[04/12] splice: lift pipe_lock out of splice_to_pipe()
diff mbox

Message ID 20160924035951.GN2356@ZenIV.linux.org.uk
State New
Headers show

Commit Message

Al Viro Sept. 24, 2016, 3:59 a.m. UTC
* splice_to_pipe() stops at pipe overflow and does *not* take pipe_lock
* ->splice_read() instances do the same
* vmsplice_to_pipe() and do_splice() (ultimate callers of splice_to_pipe())
  arrange for waiting, looping, etc. themselves.

That should make pipe_lock the outermost one.

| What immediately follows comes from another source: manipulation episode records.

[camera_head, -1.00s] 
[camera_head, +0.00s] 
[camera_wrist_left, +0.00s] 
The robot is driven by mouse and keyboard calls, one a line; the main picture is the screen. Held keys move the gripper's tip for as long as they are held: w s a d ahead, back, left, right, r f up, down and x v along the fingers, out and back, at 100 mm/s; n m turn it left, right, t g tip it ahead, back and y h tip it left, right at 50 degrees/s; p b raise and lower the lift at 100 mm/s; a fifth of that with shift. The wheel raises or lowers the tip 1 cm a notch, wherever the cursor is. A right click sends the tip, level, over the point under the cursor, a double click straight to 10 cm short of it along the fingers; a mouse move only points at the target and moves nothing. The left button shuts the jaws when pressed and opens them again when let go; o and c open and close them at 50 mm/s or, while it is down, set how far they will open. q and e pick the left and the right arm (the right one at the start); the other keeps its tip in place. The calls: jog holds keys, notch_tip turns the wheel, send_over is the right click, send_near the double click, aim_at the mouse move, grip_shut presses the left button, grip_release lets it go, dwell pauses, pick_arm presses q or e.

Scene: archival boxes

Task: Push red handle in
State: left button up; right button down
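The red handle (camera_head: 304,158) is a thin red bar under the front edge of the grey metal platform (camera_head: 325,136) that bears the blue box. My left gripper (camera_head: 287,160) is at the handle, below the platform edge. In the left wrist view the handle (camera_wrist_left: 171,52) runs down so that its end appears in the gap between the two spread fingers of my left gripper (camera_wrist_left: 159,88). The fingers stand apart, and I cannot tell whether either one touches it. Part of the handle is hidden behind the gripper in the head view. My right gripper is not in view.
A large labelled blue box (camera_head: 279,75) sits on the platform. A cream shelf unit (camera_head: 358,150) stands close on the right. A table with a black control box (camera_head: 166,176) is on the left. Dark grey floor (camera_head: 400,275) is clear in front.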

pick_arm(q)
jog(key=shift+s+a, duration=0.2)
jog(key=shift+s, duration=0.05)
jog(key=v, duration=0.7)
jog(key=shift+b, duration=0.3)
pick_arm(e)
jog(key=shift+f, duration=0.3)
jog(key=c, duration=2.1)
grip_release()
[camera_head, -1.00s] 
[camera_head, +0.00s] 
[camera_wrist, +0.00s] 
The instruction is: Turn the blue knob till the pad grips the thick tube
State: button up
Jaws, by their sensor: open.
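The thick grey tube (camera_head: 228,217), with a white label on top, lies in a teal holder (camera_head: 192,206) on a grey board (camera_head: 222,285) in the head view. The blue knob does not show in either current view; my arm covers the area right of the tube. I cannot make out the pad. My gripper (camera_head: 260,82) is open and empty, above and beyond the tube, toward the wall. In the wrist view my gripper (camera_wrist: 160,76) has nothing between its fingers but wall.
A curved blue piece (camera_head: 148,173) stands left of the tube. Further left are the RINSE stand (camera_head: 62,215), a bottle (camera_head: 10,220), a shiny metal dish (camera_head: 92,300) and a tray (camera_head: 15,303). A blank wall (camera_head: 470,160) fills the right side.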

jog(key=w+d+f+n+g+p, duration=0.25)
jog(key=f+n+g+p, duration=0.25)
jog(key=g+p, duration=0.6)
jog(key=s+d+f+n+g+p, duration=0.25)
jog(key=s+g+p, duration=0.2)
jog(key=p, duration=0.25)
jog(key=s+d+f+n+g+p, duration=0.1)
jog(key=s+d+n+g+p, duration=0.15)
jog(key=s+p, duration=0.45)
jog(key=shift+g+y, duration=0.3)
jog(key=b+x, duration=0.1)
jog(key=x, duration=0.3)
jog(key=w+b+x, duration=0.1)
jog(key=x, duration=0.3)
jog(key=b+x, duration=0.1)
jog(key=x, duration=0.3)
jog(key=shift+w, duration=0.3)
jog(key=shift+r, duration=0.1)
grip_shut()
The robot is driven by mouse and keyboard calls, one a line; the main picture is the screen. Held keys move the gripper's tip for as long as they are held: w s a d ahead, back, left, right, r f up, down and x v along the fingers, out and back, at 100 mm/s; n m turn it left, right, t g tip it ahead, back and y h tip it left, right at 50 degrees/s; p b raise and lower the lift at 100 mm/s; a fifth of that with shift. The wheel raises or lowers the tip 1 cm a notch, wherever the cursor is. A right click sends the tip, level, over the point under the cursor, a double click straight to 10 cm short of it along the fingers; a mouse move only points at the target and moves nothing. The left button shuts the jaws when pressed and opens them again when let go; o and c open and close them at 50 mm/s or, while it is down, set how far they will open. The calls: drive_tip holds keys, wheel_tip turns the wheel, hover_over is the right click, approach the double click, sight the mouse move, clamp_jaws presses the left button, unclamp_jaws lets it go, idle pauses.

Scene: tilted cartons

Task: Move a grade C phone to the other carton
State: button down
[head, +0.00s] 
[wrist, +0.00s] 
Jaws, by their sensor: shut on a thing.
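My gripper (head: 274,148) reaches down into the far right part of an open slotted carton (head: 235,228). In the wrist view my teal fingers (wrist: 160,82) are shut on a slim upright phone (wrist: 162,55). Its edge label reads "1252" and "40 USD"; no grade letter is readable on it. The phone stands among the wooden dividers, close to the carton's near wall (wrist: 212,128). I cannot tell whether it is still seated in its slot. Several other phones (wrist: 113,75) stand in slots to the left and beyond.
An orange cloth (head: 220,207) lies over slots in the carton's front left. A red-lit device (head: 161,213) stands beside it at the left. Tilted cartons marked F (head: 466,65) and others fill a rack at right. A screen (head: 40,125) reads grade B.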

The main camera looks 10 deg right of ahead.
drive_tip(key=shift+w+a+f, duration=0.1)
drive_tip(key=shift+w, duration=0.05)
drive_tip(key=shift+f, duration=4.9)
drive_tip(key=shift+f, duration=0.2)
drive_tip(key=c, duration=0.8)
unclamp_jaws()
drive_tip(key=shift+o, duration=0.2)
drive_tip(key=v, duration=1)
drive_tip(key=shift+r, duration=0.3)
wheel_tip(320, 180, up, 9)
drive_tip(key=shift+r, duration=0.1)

Unfortunately, existing rules for the amount passed by vmsplice_to_pipe()
and do_splice() are quite ugly _and_ userland code can be easily broken
by changing those.  It's not even "no more than the maximal capacity of
this pipe" - it's "once we'd fed pipe->nr_buffers pages into the pipe,
leave instead of waiting".

Considering how poorly these rules are documented, let's try "wait for some
space to appear, unless given SPLICE_F_NONBLOCK, then push into pipe
and if we run into overflow, we are done".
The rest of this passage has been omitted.